Review: WHAT COUNTS AS LOVE by Marian Crotty
What Counts as Love
Marian Crotty
University of Iowa Press; 2017 John Simmons Short Fiction Award; October 15, 2017
134 pp; $17
Marian Crotty’s superb short story collection, What Counts as Love, won the 2017 John Simmons Short Fiction Award, judged by Andre Dubus III. Crotty’s voice is quiet and yet insistent; the contemporary stories explore gender, sexuality, class, self-identity, and addiction. Each of these nine stories draws the reader in close, allowing us to get to know the main character, to become fully immersed in the character’s world. These characters—mostly young women— are striving to figure out a world that often seems incomprehensible and mean.
There are times when that meanness feels overwhelming. In “Common Application with Supplement,” a clever piece that uses the form of the college application, the narrator’s life is heavy with worry about her mother: “the way I had lived my whole life toggling between the fear that she would abandon me and the fear of being crushed by how much she needed me.” In the title story, Karleen has been abused by JT, her ex-husband, but blames herself, in part, for what happened: “The fact that her eyesight was probably damaged forever or that she had a jagged half-moon scar on her ribs was not just proof of JT’s cruelty, but also a testament to Karleen’s guilt—a memory of what the two of them had counted as love.” These characters are watchful and insightful, and Crotty allows us to access to their thoughts, one heartbreak at a time.
But each story, and each character, manages to fight through and come out the other side, a bit of hope surfacing both for the character and for the reader.
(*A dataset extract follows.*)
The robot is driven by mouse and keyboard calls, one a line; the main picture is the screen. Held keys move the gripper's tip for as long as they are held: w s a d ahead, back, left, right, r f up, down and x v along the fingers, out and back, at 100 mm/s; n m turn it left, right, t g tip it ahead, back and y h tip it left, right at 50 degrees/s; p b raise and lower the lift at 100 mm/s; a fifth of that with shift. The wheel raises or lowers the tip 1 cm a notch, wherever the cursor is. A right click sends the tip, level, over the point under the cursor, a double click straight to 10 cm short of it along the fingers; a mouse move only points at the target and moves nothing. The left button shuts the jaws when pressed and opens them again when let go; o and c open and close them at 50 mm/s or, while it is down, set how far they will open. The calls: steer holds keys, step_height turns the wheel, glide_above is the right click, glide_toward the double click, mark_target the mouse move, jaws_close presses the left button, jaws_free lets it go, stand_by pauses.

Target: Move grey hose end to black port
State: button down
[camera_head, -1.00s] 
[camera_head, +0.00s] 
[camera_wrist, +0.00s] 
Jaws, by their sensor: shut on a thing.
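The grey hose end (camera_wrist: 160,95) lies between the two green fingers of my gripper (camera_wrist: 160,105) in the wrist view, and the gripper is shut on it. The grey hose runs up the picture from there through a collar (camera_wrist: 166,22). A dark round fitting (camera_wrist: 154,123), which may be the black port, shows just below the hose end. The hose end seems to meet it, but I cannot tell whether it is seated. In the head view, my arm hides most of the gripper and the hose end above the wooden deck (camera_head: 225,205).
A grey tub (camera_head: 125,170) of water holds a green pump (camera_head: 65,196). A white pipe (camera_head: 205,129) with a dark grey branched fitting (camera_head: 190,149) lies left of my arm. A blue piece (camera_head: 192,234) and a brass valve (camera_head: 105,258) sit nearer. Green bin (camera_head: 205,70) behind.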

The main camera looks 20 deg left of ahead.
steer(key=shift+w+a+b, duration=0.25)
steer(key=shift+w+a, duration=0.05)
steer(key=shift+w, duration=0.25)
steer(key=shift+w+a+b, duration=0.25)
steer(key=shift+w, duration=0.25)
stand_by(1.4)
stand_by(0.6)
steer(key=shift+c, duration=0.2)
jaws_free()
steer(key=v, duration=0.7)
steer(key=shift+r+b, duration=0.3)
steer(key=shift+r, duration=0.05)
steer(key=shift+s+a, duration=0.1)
Part of the way that Crotty manages to do this is to rely on her wicked sense of humor to provide moments of light. In “A Real Marriage,” Abigail, a college student, marries Amir, a man who has lost his travel visa and the INS is threatening to send him back to Morocco. Abigail is the one who proposes to Amir, and Crotty describes the rituals of their first Ramadan together, concluding: “Abigail liked the drama of living this secret life in the dark, but she could also see how being hungry for thirty days a year could get old.” Crotty manages, in one fell swoop, to both empathize and critique her characters. One senses that she doesn’t suffer fools gladly.
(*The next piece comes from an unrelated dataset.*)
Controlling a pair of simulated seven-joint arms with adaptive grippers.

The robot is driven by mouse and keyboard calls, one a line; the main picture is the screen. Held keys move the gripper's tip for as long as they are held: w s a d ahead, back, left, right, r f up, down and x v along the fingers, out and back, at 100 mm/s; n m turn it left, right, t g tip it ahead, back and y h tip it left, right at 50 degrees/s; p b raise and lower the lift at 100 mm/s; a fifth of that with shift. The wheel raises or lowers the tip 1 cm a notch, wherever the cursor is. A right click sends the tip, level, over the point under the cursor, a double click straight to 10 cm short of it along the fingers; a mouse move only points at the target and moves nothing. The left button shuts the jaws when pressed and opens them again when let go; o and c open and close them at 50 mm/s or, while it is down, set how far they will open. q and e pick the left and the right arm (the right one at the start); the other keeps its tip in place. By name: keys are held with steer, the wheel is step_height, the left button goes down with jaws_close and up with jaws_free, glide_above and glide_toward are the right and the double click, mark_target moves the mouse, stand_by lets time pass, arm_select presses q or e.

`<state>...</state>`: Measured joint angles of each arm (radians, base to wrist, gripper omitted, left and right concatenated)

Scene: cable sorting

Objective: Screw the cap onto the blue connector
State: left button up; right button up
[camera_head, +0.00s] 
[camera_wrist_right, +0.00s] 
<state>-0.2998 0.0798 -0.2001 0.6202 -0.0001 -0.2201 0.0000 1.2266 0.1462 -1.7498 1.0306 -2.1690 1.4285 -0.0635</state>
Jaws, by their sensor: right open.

Almost every story in this collection considers the roles that men and women play in public and in private. In “The House Always Wins,” the lone story here narrated by a man, Crotty unpacks his insecurities as he reveals who he suspects he truly is:
His last girlfriend Lindsay, a woman he’d dated for five years and assumed he would marry, had often told him what a nice guy he was, and because she had rarely meant this as a compliment, he’d assumed it was true. Lately, though, he wondered if he was really just an asshole in waiting, a guy who wanted to disrespect women but hadn’t yet found the courage.
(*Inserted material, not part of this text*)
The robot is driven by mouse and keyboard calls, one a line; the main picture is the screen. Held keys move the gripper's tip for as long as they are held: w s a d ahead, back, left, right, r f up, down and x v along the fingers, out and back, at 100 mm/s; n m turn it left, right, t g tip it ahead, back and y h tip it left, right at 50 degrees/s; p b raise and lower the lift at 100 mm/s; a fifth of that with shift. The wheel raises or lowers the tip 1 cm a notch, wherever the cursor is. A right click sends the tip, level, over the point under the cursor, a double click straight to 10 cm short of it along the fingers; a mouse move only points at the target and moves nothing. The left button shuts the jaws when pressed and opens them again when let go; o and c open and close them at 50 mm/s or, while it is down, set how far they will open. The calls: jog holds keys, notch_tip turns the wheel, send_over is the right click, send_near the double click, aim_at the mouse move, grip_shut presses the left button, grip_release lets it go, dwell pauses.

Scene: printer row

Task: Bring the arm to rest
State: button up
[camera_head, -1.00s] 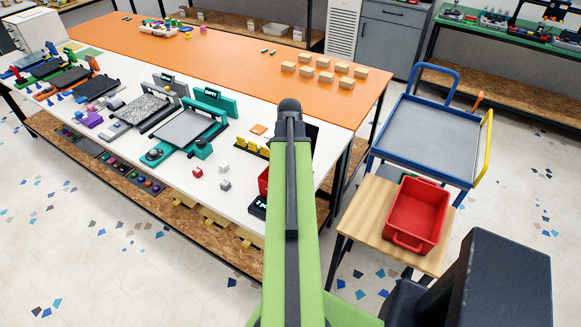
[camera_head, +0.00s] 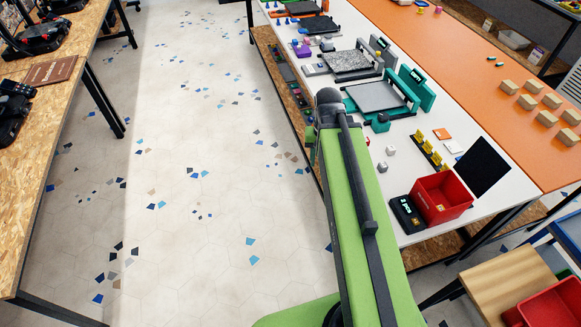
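My green and dark grey arm (camera_head: 362,215) stands in the lower middle of the head view. Its rounded dark upper end (camera_head: 328,97) shows in front of the near edge of the white worktop (camera_head: 415,150). My gripper cannot be made out; the arm's end hides what lies beyond it. Whether the gripper is open or shut, or holds anything, does not show.
Printers such as the teal one (camera_head: 385,97) line the white worktop right of my arm. A red bin (camera_head: 443,198) and a black scale (camera_head: 406,214) stand nearer. A wooden bench (camera_head: 60,150) is at left. Open tiled floor (camera_head: 200,180) lies between.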

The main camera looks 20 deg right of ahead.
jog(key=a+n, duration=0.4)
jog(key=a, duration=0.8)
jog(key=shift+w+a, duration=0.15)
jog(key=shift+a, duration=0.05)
Here, too, Crotty’s humor is immediately followed by a deep and crushing insight into the nature of this character. With each story, we share Crotty’s interest in getting to know these characters, in trying to understand what makes each of them tick and, in turn, considering what this means about the role that gender plays in our own lives.
Addiction is also something that comes up again and again, as the characters struggle to find connection and happiness, often turning to drugs or food or sex to find solace. Almost every story could be called a coming-of-age tale, no matter the age of the protagonist. In “Kindness,” a mother pays her annual visit to her heroin-addicted daughter, and the story is told through the lenses of the daughter, the mother, and the estranged father. Each character’s emotional arc is revealing, and much of that is due to Crotty’s decision to tell this story through the different points-of-view. The form underscores the message that the trauma of addiction is far-reaching.
The stories take place in different locales, ranging from Arizona to North Carolina to Abu Dhabi. Details are well-chosen, to firmly lock us into a specific place. In “Crazy For You,” the story that starts the collection, Dina, the teenage first-person narrator, is spending time over the summer with Emily, the daughter of her mother’s employer: “In my neighborhood, the apartment buildings were all surrounded by pink gravel and sand lots where people threw beer bottles and cigarette butts, but her neighborhood was all green—even in July.” Dina’s world is expanding, and she sees how even the landscape reflects the differences in class.
And in “A New Life,” a particularly moving story in a collection full of them, Rebecca and Nathan move to Abu Dhabi after the death of their infant daughter, Hannah. Here, as in many of the stories, the natural world provides a reflection of the character’s interiority. On the day that Hannah died, “It was November but warm out that weekend, and the breeze from the open windows filled the house with the smell of wet soil and dead leaves.” Later in the story, when Rebecca begins to see her husband in a more complicated light, the world reflects that back to her: “Beyond the latticed stone walls, stars scattered across the black sky, and the ocean crashed against the shore.”